Written request
Only the lines starting at the one with "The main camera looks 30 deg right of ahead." and ending at the one with "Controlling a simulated" should be copied, exactly and with both ends kept.

Entries shown
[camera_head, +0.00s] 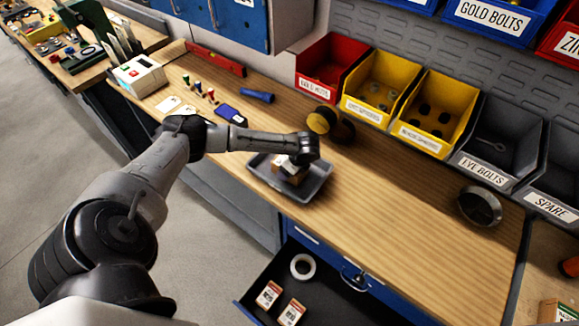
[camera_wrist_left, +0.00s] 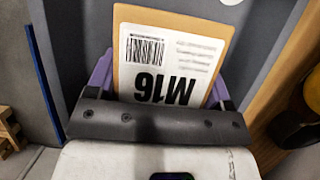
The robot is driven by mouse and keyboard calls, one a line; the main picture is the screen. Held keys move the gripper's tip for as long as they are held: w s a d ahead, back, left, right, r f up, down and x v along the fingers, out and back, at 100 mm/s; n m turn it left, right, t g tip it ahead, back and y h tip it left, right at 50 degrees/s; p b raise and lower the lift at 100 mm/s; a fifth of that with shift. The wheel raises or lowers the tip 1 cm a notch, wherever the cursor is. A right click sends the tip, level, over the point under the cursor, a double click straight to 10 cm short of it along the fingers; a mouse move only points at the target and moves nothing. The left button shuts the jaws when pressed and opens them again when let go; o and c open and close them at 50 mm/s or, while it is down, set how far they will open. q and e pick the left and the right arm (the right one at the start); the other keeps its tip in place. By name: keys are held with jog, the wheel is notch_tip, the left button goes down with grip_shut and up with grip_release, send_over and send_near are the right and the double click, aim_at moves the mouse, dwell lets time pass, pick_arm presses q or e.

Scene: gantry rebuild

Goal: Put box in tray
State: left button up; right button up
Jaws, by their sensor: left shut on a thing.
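The grey tray (camera_head: 317,187) sits near the front edge of the wooden bench in the head view. My left gripper (camera_head: 293,162) is over the tray, pointing down, shut on a small box (camera_head: 286,177). In the wrist view the box (camera_wrist_left: 170,58) is held between the purple fingers of my left gripper (camera_wrist_left: 160,95). It is tan with a white label reading M16 and a barcode. The box appears within the tray's outline; whether it touches the tray floor is hidden by the gripper. My right gripper is not in view.
An open drawer below holds two small boxes (camera_head: 268,294) (camera_head: 291,312) and a white tape roll (camera_head: 303,266). A yellow-and-black object (camera_head: 322,121) stands behind the tray. Labelled bins (camera_head: 433,112) line the back. A round dark dish (camera_head: 480,206) sits right; the bench between is clear.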

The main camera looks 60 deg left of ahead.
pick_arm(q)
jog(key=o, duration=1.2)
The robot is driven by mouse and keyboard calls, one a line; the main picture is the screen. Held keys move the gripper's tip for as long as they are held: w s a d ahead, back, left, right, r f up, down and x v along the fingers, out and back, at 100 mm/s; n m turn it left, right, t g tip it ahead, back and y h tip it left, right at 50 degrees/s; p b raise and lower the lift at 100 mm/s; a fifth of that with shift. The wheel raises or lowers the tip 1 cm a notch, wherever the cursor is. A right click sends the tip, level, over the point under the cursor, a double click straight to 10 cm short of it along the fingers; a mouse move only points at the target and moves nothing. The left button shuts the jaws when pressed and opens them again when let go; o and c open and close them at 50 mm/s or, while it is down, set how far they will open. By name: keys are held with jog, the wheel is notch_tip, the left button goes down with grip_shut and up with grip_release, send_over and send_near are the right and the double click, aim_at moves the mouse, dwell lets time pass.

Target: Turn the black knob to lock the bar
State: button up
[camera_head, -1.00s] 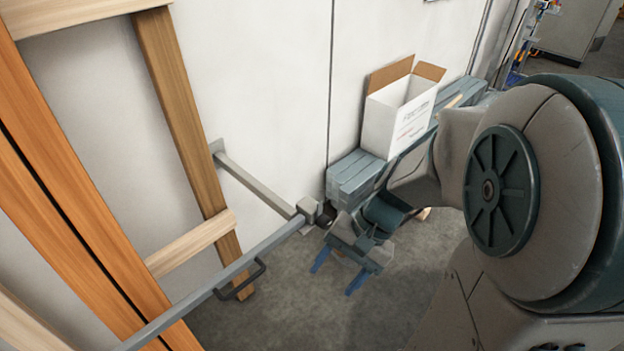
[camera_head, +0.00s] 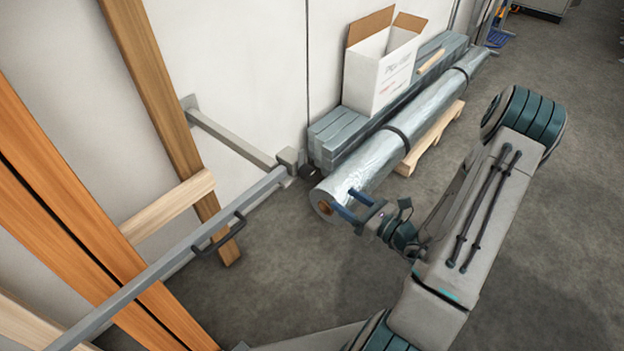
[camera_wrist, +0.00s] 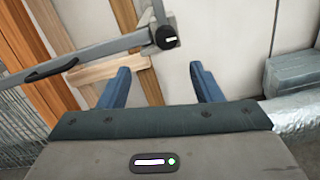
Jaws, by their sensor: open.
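The black knob (camera_head: 311,172) sits at the corner joint where the grey bar (camera_head: 175,255) meets a wall-mounted arm. In the wrist view the knob (camera_wrist: 166,37) faces me as a round black disc with a white mark, above and between my fingers. The bar (camera_wrist: 110,48) runs left from it, with a black handle (camera_wrist: 50,69). My gripper (camera_head: 352,206) has blue fingers, apart and empty, to the lower right of the knob in the head view. It also shows in the wrist view (camera_wrist: 160,80). Nothing touches the knob.
A wrapped roll (camera_head: 385,155) lies behind my gripper on a pallet (camera_head: 440,140), beside grey stacked beams (camera_head: 340,137). An open white box (camera_head: 380,70) stands on the beams. Wooden planks (camera_head: 165,110) stand left. Floor (camera_head: 270,290) below the bar is clear.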

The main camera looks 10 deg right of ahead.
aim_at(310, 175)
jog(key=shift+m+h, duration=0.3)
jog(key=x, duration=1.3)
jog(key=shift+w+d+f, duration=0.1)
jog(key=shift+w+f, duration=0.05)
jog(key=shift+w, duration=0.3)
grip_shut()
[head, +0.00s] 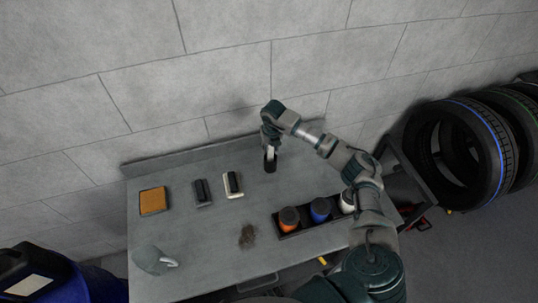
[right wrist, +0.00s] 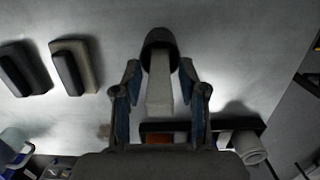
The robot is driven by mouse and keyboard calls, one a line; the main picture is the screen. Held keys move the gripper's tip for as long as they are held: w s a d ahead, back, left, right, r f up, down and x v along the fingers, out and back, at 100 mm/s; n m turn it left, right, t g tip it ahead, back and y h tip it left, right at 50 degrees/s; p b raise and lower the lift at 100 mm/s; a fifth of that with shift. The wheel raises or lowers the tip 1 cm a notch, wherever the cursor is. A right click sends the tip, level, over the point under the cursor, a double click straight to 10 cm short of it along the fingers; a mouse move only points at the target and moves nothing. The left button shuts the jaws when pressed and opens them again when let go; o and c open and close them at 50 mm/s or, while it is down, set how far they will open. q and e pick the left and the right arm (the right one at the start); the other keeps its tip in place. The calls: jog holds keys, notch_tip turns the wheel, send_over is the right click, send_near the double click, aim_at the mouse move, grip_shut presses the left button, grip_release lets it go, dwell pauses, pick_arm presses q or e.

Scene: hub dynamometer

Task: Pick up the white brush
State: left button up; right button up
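A white upright handle with a dark round end, which looks like the white brush (right wrist: 160,92), stands between the fingers of my right gripper (right wrist: 161,72) in the right wrist view. The fingers are spread, with a gap on each side of the handle. In the head view, my right gripper (head: 270,148) points down at the back of the table. The dark end of the brush (head: 270,166) shows just below it; the rest is partly hidden by the gripper. My left gripper is not in view.
On the grey table (head: 195,240) lie an orange sponge (head: 153,201), a dark block (head: 202,193) and a pale-based block with a dark top (head: 233,184). A black tray (head: 284,228) holds several capped bottles. A mug (head: 150,260) stands front left. Tyres (head: 465,150) are at right.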

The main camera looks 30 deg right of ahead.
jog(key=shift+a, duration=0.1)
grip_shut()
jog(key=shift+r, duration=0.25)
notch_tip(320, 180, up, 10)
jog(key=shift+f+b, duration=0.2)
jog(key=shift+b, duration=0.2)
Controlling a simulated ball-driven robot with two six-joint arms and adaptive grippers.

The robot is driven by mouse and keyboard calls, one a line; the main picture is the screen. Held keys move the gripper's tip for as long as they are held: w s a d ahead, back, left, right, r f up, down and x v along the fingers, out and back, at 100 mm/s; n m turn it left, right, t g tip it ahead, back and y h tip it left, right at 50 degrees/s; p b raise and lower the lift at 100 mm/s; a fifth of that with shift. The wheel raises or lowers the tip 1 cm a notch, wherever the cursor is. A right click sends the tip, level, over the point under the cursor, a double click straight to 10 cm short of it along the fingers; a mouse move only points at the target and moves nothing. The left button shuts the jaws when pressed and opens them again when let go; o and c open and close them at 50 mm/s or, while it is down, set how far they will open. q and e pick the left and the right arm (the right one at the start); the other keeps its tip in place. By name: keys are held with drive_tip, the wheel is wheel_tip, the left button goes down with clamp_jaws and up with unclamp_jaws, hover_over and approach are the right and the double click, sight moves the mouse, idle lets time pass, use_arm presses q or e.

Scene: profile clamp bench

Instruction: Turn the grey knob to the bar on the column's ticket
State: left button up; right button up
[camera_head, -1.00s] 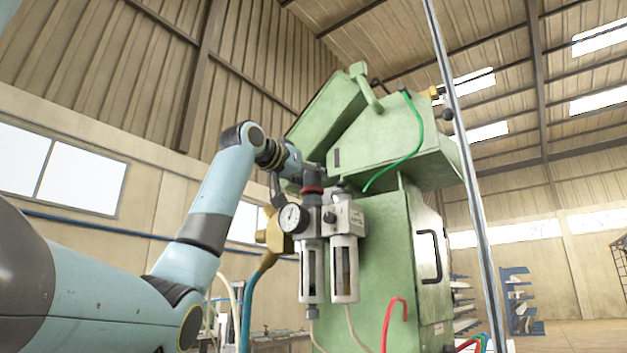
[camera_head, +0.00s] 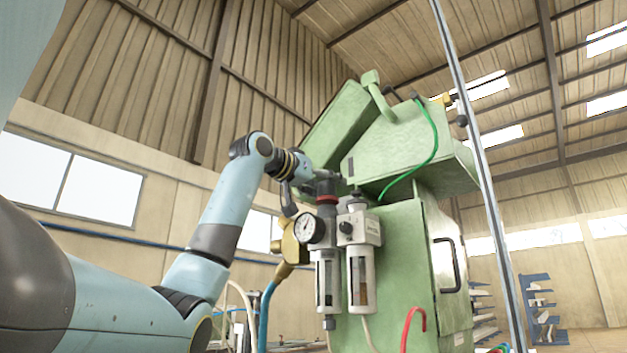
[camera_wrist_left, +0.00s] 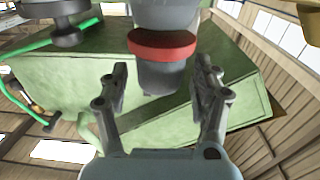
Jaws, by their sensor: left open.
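The grey knob (camera_head: 327,187) tops the left unit of the air regulator pair, above a red ring. In the left wrist view the knob (camera_wrist_left: 160,78) hangs below the red ring (camera_wrist_left: 162,44). My left gripper (camera_wrist_left: 162,70) is open, with one finger on each side of the knob and a visible gap at both sides. In the head view the left gripper (camera_head: 318,180) is at the knob and partly hides it. A small pale label (camera_head: 459,338) shows low on the green column (camera_head: 385,260); its marks are too small to read. My right gripper is out of view.
A round gauge (camera_head: 310,229) faces forward just below the knob. A second filter unit (camera_head: 358,230) stands close on the right. The green machine head (camera_head: 410,150) overhangs behind. A blue hose (camera_head: 266,315) and a green hose (camera_head: 420,165) run nearby. A metal post (camera_head: 485,180) stands at right.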

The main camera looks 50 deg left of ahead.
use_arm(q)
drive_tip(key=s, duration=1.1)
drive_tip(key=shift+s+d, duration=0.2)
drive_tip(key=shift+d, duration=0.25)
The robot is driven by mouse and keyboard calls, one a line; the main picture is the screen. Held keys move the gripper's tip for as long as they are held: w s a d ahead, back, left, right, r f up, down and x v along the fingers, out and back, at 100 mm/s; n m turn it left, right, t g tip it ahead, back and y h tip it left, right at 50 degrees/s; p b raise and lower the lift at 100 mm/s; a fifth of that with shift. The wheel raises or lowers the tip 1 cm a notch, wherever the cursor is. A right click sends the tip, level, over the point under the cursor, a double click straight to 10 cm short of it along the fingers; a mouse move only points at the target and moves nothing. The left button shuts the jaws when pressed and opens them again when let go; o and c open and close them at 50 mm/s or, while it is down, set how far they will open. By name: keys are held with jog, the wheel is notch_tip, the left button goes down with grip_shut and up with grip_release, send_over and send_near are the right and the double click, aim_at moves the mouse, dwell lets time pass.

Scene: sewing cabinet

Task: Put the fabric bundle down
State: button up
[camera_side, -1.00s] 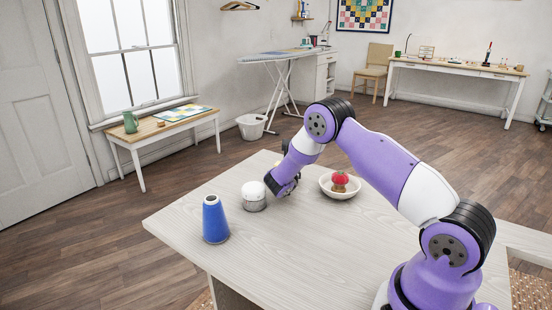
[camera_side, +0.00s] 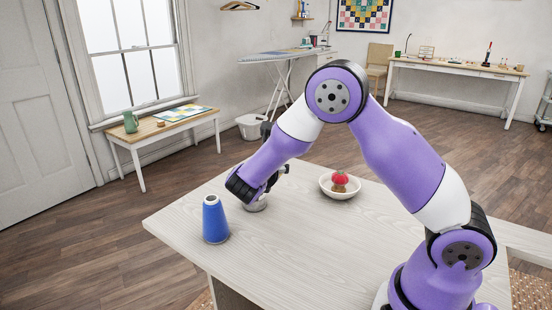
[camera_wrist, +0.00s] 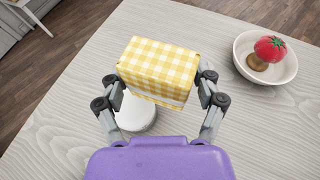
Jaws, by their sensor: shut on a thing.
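The fabric bundle (camera_wrist: 158,62), a yellow-and-white gingham block, is in my gripper (camera_wrist: 163,86) in the wrist view. The fingers close on it from left and right. In the side view my gripper (camera_side: 274,180) is mostly hidden by my wrist, and the bundle cannot be seen. A round white tin (camera_wrist: 135,116) stands on the table just below the bundle, which covers part of it in the wrist view. In the side view only the lower part of the tin (camera_side: 257,206) shows. I cannot tell whether bundle and tin touch.
A blue thread cone (camera_side: 215,220) stands left of the tin near the table's left side. A white bowl (camera_side: 327,189) holding a red tomato pincushion (camera_side: 341,178) is to the right. The pale wooden table (camera_side: 300,245) is clear in the front middle.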

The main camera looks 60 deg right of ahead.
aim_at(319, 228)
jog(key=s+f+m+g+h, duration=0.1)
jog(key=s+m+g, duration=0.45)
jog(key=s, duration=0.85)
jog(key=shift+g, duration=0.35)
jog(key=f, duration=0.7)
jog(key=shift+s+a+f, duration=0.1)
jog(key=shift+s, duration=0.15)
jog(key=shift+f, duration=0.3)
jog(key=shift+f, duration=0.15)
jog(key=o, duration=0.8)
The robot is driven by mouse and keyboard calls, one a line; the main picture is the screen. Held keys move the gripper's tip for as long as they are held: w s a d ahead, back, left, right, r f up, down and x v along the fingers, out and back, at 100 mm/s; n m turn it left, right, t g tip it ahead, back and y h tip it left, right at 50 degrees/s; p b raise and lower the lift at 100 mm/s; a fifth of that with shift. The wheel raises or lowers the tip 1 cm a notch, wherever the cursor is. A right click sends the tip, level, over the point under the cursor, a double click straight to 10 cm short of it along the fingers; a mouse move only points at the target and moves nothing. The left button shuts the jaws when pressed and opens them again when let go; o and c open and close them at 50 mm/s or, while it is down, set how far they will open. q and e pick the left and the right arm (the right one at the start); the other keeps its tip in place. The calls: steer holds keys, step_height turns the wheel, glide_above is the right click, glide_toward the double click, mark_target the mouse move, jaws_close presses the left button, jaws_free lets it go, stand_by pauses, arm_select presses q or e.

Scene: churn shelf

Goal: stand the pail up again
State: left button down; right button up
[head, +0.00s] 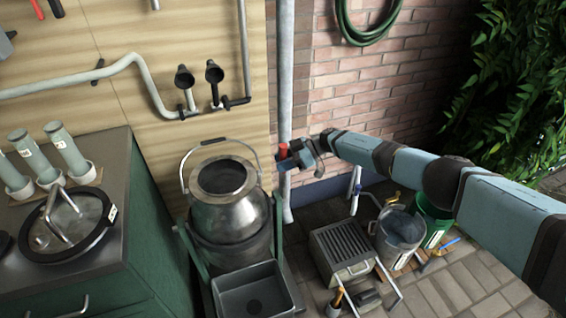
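A grey metal pail (230,213), shaped like a churn with a round open mouth and a raised wire handle, sits in a green frame in the middle of the head view. Its mouth faces up towards the camera; from this angle I cannot tell whether it leans slightly. My right gripper (290,160) is up and to the right of the pail, apart from it, in front of the grey vertical pipe. A small red cylinder (283,152) shows at its fingertips; I cannot tell whether the fingers hold it. My left gripper is out of view.
A dark square basin (253,291) stands in front of the pail. A green cabinet (150,235) is on the left. At right are a slatted grey box (343,246), a grey bucket (400,228) and a green bucket (434,222). Paving shows at lower right.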

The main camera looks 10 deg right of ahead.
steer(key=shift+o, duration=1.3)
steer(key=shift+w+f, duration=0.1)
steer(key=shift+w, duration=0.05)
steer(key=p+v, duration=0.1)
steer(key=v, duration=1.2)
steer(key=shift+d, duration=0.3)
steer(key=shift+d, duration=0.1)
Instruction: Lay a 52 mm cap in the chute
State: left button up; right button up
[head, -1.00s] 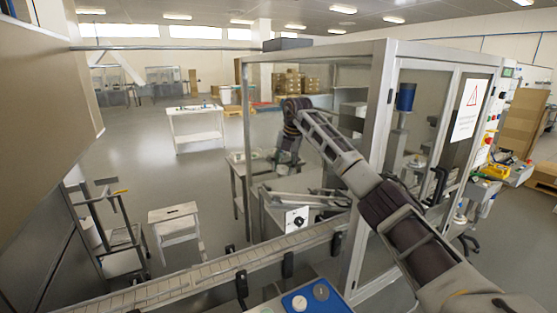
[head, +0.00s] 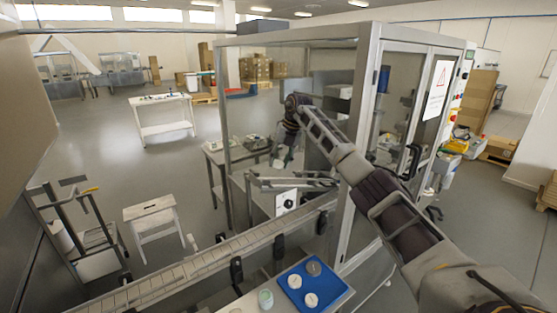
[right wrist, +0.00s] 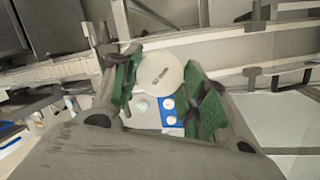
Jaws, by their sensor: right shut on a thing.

The output
The main camera looks 30 deg right of ahead.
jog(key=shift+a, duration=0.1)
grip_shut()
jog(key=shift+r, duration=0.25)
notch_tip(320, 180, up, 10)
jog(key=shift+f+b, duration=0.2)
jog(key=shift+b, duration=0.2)
Controlling a simulated ball-driven robot with two six-joint arms and adaptive grippers.

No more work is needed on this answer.